Despite his accomplishments, Dahlen was frustrated with his college wrestling career and, at 5 feet 4 inches and 145 pounds, saw little future for himself in pro wrestling.

"I wasn't able to do what I knew I was able to do," says Dahlen of his college wrestling. "There were a lot of regrets I thought I was going to have to live with. But MMA gives me a second chance to live up to the potential I feel I have."

Earlier this year, Dahlen, who works part time at a coffee shop and teaches kids jujitsu, joined Braveheart Gym. He just wanted to get back into shape and had no plans ever to compete again as a wrestler, let alone a mixed martial artist. But Braveheart co-owner Pat White saw potential and asked him if he would be interested in joining the gym's team, which includes 10 amateurs and one pro fighter, Brian Stromberg.

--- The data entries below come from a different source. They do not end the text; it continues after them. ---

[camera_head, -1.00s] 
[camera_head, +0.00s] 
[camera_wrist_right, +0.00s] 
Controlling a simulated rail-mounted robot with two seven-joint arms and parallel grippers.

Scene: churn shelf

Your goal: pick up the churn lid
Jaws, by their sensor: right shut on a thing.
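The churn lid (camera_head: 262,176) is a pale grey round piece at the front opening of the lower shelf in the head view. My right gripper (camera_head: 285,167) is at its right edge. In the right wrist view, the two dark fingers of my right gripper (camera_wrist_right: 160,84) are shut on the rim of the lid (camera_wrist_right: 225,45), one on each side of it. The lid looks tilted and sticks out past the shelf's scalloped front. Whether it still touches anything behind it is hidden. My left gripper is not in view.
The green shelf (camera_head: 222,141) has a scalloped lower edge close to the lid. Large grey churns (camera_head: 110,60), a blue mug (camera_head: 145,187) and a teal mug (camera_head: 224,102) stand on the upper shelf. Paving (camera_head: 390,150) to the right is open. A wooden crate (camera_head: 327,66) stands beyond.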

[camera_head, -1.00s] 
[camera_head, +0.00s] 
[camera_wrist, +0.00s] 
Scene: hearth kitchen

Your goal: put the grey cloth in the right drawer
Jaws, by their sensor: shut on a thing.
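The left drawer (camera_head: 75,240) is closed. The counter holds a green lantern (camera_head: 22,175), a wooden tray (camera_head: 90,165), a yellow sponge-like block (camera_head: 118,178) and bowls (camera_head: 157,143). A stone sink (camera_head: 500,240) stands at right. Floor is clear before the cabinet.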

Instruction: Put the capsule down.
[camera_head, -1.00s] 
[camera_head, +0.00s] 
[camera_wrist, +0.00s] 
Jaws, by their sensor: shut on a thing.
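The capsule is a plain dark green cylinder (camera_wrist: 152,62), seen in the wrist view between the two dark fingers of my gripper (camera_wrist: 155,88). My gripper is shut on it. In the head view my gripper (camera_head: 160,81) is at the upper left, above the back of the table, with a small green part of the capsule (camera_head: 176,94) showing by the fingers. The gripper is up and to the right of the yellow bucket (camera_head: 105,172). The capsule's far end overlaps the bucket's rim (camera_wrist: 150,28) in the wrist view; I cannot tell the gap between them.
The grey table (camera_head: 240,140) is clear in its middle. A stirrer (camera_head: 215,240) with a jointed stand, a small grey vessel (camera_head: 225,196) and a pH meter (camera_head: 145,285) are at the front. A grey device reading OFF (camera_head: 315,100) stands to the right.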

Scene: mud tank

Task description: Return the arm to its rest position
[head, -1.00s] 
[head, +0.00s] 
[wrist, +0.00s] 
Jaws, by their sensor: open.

Standing a full foot taller than Dahlen and outweighing him by nearly 100 pounds, Stromberg is a 35-year-old former Arena Football League player. Ten years ago, before rules and regulation, it was possible to see fighters like Dahlen and Stromberg actually square off. Now, the closest thing you'll ever see to such a match is the two practicing grappling moves during a grueling three-hour training session at Braveheart's new facility on Southeast Powell Boulevard, where the scent of fresh paint is still stronger than the smell of sweat.

Next month, Braveheart will showcase some of its fighters, including Dahlen, at the Elite Warriors Championship Breakout on June 2 at the Expo Center. Home-grown amateur competitions like Main Event and Sportfight's Rumble at the Roseland earn an estimated $2 million in ticket sales annually.

But for fighters like Dahlen, who don't get paid until they turn pro, the money isn't as important as proving themselves in the ring.

With his eyes on a professional career in MMA, Dahlen loves the competition, the frenzied energy of the crowd, and pushing himself to the limit. Eventually, Dahlen, along with an entire generation of new fighters, wants a shot at UFC, the pinnacle of MMA competition.

"I want to dance at the big show," he says.